Мир! Труд! Май! 1980-е. (фото из интернета).


О церковных праздниках речь не шла. Сколько себя помню, никто никогда не упоминал, какой сегодня день, какое событие, какой праздник. Я не знал ни Сретения, ни Благовещения, ни Преображения.

Только на Вход Господень в Иерусалим появлялась веточка вербы. Бабушка наряжала ее бумажными розовыми цветами из гофрированной бумаги. Получалось очень красиво.

И на Пасху она всегда красила яйца. И одно клала к старенькой маленькой иконке, которая стояла высоко на шкафу. Читала ли при этом какие-то молитвы, сказать не могу.

Но на кладбище мы ходили, это я помню. И в Радоницу, и в Троицкую субботу. Значит, вера в семье была. По крайней мере, у бабушки. И хоть крестиков никто не носил, крещенными были все.

Церковь была в Уржуме. Единственая в округе, которую не закрыли. Или не успели закрыть. Маленькая, тесная. На фоне большого, разграбленного и оскверненного собора.
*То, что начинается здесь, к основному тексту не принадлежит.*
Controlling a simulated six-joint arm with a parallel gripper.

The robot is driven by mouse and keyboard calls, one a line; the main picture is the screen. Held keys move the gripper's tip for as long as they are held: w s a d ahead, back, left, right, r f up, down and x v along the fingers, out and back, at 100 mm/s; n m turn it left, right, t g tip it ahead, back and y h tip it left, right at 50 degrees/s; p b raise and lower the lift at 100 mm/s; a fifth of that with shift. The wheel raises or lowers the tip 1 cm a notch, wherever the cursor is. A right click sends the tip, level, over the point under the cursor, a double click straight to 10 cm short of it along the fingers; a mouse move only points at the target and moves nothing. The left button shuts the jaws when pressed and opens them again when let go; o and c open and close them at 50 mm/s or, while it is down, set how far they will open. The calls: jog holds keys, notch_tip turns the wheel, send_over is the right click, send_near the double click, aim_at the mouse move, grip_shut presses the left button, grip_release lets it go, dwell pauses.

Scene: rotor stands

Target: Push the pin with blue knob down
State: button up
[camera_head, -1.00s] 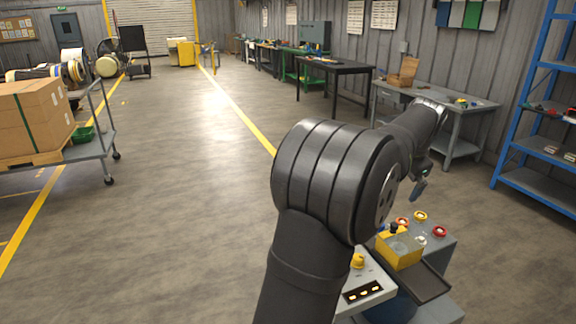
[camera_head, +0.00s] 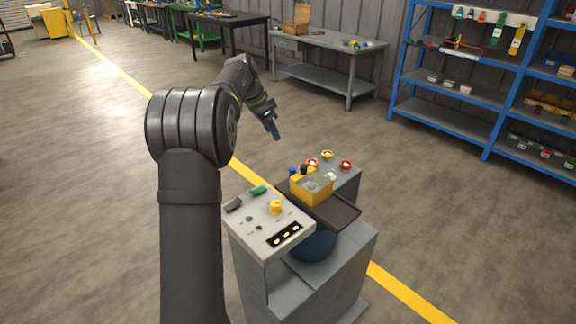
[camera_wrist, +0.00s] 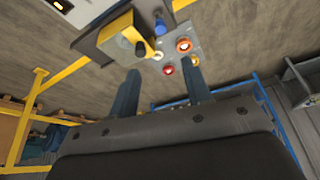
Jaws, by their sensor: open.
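The blue knob (camera_head: 293,171) is small in the head view, at the back left of a yellow block (camera_head: 312,192) on the stand. In the wrist view the blue knob (camera_wrist: 160,27) stands up beside the yellow block (camera_wrist: 118,36). Its pin shaft cannot be made out. My gripper (camera_head: 276,134) hangs in the air above and behind the stand, to the left of the knobs. In the wrist view my gripper (camera_wrist: 163,80) has its two fingers wide apart with nothing between them, and the blue knob appears beyond the fingertips.
A dark tray (camera_head: 342,212) lies under the yellow block. Orange (camera_head: 312,162), yellow (camera_head: 327,154) and red (camera_head: 345,165) round knobs sit on the grey box behind. A control panel (camera_head: 262,228) with a yellow button is at front left. Open floor surrounds the stand.

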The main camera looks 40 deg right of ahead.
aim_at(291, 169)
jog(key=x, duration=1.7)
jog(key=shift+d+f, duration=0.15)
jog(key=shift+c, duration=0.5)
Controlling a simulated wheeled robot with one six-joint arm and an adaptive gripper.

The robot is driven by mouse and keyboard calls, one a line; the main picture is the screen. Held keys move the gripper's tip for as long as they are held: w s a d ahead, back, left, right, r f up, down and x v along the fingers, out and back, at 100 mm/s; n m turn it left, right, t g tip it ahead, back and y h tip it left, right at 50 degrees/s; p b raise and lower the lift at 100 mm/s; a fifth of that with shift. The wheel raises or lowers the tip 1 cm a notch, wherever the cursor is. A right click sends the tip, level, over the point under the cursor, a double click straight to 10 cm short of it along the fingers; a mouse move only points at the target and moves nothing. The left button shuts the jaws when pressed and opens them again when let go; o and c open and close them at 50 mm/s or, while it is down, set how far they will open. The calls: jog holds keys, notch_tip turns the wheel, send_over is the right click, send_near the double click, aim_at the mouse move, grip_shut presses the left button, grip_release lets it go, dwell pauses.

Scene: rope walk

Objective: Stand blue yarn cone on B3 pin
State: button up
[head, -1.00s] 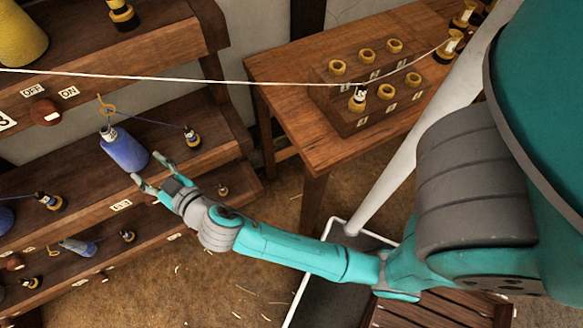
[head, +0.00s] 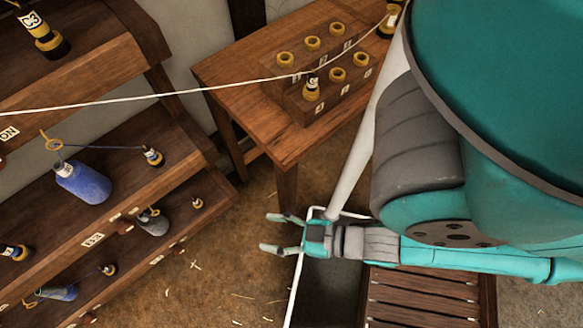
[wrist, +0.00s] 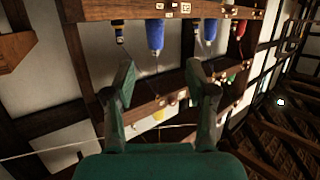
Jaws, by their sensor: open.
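The blue yarn cone (head: 83,186) sits on the middle shelf at left in the head view. Its pale top is under a yellow loop (head: 53,142), and a thin strand runs to a small dark spool (head: 153,158). My gripper (head: 268,232) is open and empty above the floor, well to the right of the cone. Its two fingers also show apart in the wrist view (wrist: 160,76), with blue cones beyond them on shelves seen upside down.
A white line (head: 150,97) crosses above the shelves. A grey cone (head: 153,222) sits on the lower shelf. The floor between is open.

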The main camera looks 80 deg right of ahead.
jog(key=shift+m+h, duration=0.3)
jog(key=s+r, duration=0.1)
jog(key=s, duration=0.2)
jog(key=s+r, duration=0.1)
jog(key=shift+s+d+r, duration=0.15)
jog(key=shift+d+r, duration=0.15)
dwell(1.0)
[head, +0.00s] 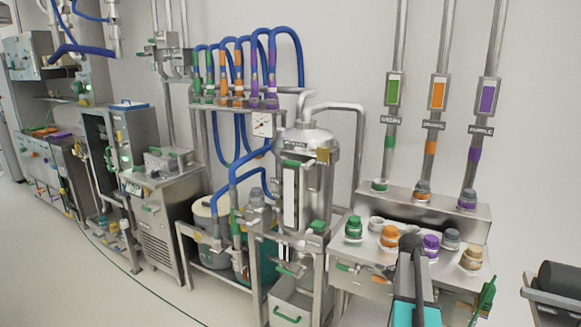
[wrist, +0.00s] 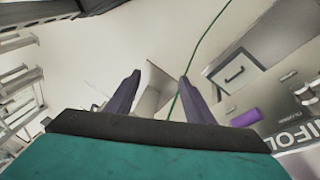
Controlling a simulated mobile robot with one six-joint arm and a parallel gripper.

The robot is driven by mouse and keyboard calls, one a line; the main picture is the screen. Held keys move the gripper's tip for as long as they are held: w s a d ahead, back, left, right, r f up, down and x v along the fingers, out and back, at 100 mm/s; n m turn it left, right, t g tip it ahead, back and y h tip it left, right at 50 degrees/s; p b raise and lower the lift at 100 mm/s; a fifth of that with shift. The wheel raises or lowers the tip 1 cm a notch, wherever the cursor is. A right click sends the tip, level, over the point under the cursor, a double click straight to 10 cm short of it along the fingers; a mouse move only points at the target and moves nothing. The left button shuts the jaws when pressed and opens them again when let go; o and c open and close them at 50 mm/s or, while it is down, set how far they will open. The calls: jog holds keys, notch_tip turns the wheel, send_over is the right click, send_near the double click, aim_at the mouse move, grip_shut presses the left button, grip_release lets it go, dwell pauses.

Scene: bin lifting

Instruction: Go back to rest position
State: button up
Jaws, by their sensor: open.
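My gripper (wrist: 158,75) shows in the wrist view with its two dark fingers spread apart and nothing held between them. Its teal body fills the bottom of that view. Beyond the fingers are pale floor and a whitish shape (wrist: 153,82), too blurred to name; I see no contact with it. In the head view, a dark and teal part of my arm (head: 415,312) rises at the bottom right, in front of the bench with coloured caps. The fingertips cannot be made out there.
A steel bench (head: 470,215) with green, orange and purple caps stands at right. A metal tank (head: 308,150) with blue hoses stands mid-view, above a pale bin (head: 291,311) with a green handle. A dark object (head: 562,280) sits at far right. Open floor (head: 60,270) lies at left.

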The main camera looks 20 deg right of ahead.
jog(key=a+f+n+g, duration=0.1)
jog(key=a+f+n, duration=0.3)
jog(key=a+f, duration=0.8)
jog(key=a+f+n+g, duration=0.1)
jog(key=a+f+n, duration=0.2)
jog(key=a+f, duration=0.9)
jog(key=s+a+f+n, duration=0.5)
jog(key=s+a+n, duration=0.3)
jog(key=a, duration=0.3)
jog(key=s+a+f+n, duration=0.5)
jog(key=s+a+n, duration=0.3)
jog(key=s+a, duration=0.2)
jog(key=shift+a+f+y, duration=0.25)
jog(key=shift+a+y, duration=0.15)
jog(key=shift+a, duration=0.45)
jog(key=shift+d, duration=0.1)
Ее не тронули даже в хрущевские времена. И район там чужой, и родственники. У моего родного дяди Саши, у жены, тети Натальи – мать с отцом. Отец меня туда и повез.

Мой будущий крестный, дед Володя, сказал: надо крестить! Раз сказал, значит надо! И окрестили.

Конечно, я этого не помню. Что может помнить младенец, которому не было и года. Рассказывали, что уже потом у отца на работе были какие-то проблемы. Кто-то все же настучал. Но, так как он не был членом партии, отстали.


Крестный – Владимир Григорьевич Карташев (1927-2002), с женой – Евгенией Георгиевной (1925-2019).


Никто тогда даже предположить не мог, ни родные, ни крестный, что я стану священником. И буду сам крестить людей.

Когда бабушка умерла, в ее сундуке я нашел кусочек старой засохшей просфоры…

16

Руководящий орган КПСС. В него входили наиболее влиятельные члены Центрального Комитета партии. Их портреты висели в райкомах, школах на самых почетных местах.